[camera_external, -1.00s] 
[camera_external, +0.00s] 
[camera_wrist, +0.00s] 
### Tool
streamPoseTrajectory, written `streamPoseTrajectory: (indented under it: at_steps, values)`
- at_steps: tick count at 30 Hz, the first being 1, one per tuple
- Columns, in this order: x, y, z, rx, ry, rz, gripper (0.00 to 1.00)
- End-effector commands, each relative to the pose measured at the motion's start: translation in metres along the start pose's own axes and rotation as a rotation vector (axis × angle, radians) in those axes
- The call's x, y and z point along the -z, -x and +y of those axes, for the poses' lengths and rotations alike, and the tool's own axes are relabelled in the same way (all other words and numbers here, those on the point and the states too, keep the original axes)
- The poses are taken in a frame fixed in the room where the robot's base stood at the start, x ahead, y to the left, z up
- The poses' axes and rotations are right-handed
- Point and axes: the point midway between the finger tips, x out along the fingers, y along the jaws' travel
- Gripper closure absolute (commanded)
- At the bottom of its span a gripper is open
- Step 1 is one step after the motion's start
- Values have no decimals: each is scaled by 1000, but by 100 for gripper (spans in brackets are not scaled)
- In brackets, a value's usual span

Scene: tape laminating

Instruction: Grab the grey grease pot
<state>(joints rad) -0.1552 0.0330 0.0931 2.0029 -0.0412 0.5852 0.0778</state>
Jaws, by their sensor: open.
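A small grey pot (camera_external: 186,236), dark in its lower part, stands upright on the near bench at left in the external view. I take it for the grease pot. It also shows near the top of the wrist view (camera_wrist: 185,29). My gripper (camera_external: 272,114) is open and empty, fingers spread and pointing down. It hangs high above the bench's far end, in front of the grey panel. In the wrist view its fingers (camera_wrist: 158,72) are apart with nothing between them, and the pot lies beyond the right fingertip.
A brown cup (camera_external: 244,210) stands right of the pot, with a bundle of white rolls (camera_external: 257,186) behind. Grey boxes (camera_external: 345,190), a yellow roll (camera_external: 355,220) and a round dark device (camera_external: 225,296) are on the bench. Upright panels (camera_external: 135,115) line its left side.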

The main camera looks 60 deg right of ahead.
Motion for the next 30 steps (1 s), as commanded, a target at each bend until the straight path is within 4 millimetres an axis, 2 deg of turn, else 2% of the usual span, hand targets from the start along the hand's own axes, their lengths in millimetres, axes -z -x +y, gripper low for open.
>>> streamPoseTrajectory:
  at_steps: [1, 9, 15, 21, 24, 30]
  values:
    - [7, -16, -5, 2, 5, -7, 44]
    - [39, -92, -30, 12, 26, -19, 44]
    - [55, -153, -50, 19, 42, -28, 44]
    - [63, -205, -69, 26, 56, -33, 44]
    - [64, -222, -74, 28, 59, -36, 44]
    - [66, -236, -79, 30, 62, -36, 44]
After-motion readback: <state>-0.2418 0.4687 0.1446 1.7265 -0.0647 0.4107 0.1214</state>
****
Transcribe exactly, and only, the lines beginning at the line containing "[camera_external, +0.00s]" and ending at the line containing "- Point and", both inclusive.

FINAL RESULT:
[camera_external, +0.00s] 
[camera_wrist, +0.00s] 
### Tool
streamPoseTrajectory, written `streamPoseTrajectory: (indented under it: at_steps, values)`
- at_steps: tick count at 30 Hz, the first being 1, one per tuple
- Columns, in this order: x, y, z, rx, ry, rz, gripper (0.00 to 1.00)
- End-effector commands, each relative to the pose measured at the motion's start: translation in metres along the start pose's own axes and rotation as a rotation vector (axis × angle, radians) in those axes
- The call's x, y and z point along the -z, -x and +y of those axes, for the poses' lengths and rotations alike, and the tool's own axes are relabelled in the same way (all other words and numbers here, those on the point and the states too, keep the original axes)
- The poses are taken in a frame fixed in the room where the robot's base stood at the start, x ahead, y to the left, z up
- The poses' axes and rotations are right-handed
- Point and axes: the point midway between the finger tips, x out along the fingers, y along the jaws' travel

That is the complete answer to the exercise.